Depending on what the entity that we see. And a sizeable portion of you know, the funding especially from an affordable housing entity perspective, about 40% of the funding goes towards uh you know, self-construction.
When I mean self-construction is the the the borrower, you know, constructs his his own house. He has a land, he just uh borrows and constructs the house.
All of this does not get captured in the broader scheme of data which which comes out from a you know, housing sales perspective, which is more organized, if I have to put it from a market perspective. So, this is where the divergence comes in. Uh we expect the segment to grow at about 20% while you see the organized uh uh you know, part of this business, which is you know, sub- I mean, somewhat primer kind of a product, you will see a much slower growth of about 12-13%. So, the divergence is essentially the nature of product that is getting financed in the target borrower segment, which is the financial's target, vis-a-vis what is available at a headline uh you know, uh sales data level.
>> Mhm. Uh Karthik, I just want to understand, right? Uh are banks actually becoming more cautious also uh on the lending towards lower-income borrowers? How is that also, if you could help us understand that also?
>> Banks have a larger play in the prime segment, which is uh you know, 25-30 lakh average ticket size. And we have a clutch of uh housing finance companies which do operate in this space.
When I say affordable housing entities, these are entities who have an average ticket size of about 10-15 lakhs.
Right? So, so this forms about uh you know, close to about 15-18% of the total housing finance company market. When I say housing finance company, it's only the non-banks.
In the broader scheme of the housing market, which is close to about 40-45 lakh crore, uh you know, the affordable housing finance accounts for only about 1 and 1/2 lakh crores. So, it's a very small uh segment at this point in time in how we define affordable housing. And the growth on this very small base has been quite high. And then and then healthy at 20% >> Mhm.
Uh >> Prashant you know you spoke about it that how affordable housing you know the definition is quite outdated as well and we understand that you know industry also wants affordable housing that cap to be raised also. Your thoughts on that and you know what will it mean also in terms of EBITDA margins? Are they normally affordable housing has thinner margins versus premium?
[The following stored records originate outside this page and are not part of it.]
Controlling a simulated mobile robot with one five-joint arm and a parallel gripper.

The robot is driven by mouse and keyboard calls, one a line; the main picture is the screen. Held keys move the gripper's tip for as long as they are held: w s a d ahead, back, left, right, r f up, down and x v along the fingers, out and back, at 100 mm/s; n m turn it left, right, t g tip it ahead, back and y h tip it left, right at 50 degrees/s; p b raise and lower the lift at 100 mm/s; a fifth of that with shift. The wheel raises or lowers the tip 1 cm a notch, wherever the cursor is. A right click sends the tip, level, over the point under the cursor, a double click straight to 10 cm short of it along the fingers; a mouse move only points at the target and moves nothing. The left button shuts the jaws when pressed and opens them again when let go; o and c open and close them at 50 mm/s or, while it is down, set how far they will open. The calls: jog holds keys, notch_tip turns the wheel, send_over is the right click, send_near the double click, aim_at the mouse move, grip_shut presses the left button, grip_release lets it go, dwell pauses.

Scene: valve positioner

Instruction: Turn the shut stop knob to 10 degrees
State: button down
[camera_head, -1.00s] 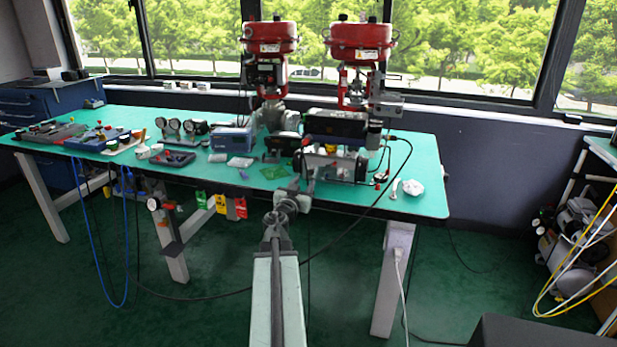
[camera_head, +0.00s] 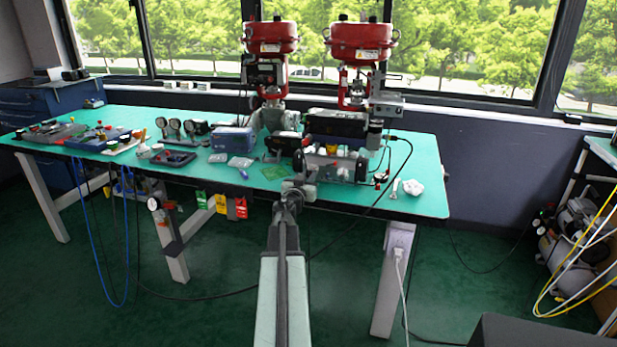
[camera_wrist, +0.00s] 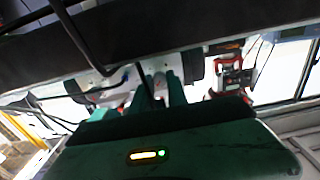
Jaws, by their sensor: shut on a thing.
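The valve positioner unit (camera_head: 335,123) is a dark box at the right part of the green bench, with a metal assembly (camera_head: 345,168) below it. My gripper (camera_wrist: 158,82) shows in the wrist view with its two green fingers close together, reaching up to the pale assembly. It is shut on a small part between the fingertips, which I take to be the shut stop knob; the fingers largely hide it. In the head view my wrist and gripper (camera_head: 300,168) are at the front of the assembly, too small to show the fingertips. The knob's angle cannot be read.
Two red-topped valve actuators (camera_head: 270,38) (camera_head: 360,41) stand at the back of the bench (camera_head: 425,185). A blue box (camera_head: 232,140), gauges (camera_head: 190,127) and trays lie to the left. Black cables run close to the assembly. Open floor lies in front.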

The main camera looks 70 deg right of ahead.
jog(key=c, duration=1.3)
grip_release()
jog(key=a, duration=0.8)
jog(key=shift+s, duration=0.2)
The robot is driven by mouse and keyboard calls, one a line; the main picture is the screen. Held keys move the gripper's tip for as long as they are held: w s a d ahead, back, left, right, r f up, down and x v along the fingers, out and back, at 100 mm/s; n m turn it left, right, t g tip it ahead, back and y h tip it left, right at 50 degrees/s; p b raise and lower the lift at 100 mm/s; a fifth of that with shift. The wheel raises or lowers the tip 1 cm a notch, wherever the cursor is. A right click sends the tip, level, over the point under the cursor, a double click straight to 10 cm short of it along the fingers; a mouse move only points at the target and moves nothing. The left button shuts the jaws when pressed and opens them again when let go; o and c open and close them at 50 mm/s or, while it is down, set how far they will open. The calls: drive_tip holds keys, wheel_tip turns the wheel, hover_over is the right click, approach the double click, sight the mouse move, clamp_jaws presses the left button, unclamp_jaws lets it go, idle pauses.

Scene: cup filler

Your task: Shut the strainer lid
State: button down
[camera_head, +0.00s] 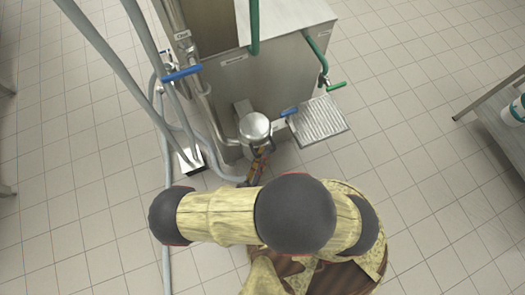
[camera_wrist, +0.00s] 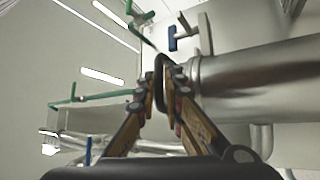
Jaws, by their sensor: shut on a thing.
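The strainer (camera_head: 255,129) is a steel cylinder with a round lid top, low on the front of the machine in the head view. In the wrist view its steel cylinder (camera_wrist: 265,75) lies across the right side. A dark looped handle (camera_wrist: 159,66) stands at its end, between my fingertips. My gripper (camera_wrist: 164,88) is shut on this handle. In the head view my gripper (camera_head: 262,150) is at the strainer's near side, partly hidden by my arm. I cannot tell from these views whether the lid sits fully flush.
A steel machine (camera_head: 265,75) stands behind the strainer, with a blue-handled valve (camera_head: 182,73) and green-handled pipe (camera_head: 322,65). A ribbed drip tray (camera_head: 320,119) juts out to the right. Grey hoses (camera_head: 165,140) run down the left.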

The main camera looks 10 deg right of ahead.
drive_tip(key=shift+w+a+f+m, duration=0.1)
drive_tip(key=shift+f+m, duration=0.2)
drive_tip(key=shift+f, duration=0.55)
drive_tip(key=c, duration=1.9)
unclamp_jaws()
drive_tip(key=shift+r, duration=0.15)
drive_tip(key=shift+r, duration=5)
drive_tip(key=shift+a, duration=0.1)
>> To answer the first part of your question yes the definition needs a reset.
Today affordable housing as per definition is still capped at 45 lakhs and below.
And this definition was set I think almost 6-7 years back and after that we have seen a huge run up in the cost and then you know it doesn't make sense to start get stuck at 45 lakhs. So in my opinion and the recommendation that we have been making is that at least for tier one cities the definition should be increased to at least 85 lakhs to 90 lakhs. So that would bring lot of inventory under the fold of affordable housing and would classify for 1% GST and other subs that the sector would get.
The second part of the question that you asked is whether the margins are thin.
Yes affordable housing operates on a wafer thin margin and that's where I say that the ability to absorb shock is also limited and coupled with a very wafer thin margin makes this product very unviable for developer in today's scenario where your construction cost has gone up by 10-15% and land prices have shot up and there is highly you know uncertain environment that they are operating in. Your approval takes almost two years to two and a half years depending on what kind of land parcel you're considering. So overall if you think of these variables in today's scenario even if the developer wants to come up with affordable housing he is constrained by lot of structural challenge that he is facing.
>> Got it. So there are structural issues.
First, the definition needs to see a change considering the issues that we are seeing right now. And wafer thin margins for developers, that's not working for them. Karthik, from a lender's perspective, do you think it's profitable to lend to the affordable housing segment? How does it differ versus the developers POV?
>> It's an extremely, you know, a profitable business and a very attractive proposition from a lender's point of view.
Uh typically, the yields in a in an affordable housing business is is about 300-400 basis points higher than the prime segment. The only difference is that the cost which comes with this is also higher. And affordable housing entities make a fairly decent I mean, their industry level ROAs are about 2.8-3%.
While the you know, conventional housing finance companies will operate at about 1.8-2% ROA. So, it's a it's a it's an extremely profitable business to to work with. Uh credit cost is something that we have not seen a full cycle because that's I mean, the segment has grown so fast that the seasoning in the in this business has been low. Uh they have tried to keep the credit cost very close to the in the prime segment. So, that's something that we will watch out very closely because the segment has not seen very I mean, too much of cycles like a prime segment. But otherwise, it's a very very profitable business from a lender's point of view and that's why we see a lot of you know, housing finance companies getting into this segment.
It's a different segment to operate with vis-a-vis their conventional prime you know, positions. Uh so, they're trying to operate it via you know, a a separate business unit within the larger scheme of things. So, it is a profitable business, but it requires a certain set of skills and also branch infrastructure and people infrastructure which could be different and higher than a conventional housing finance.
>> Mhm.
Okay, point taken there. You know, Karthik as well as Prashant, thank you so much for joining us on the show this afternoon. Helping us understand affordable housing, where is that moving given the fall that we've seen over the years. What's happening there is important to understand. So, thanks so much for all that. Okay.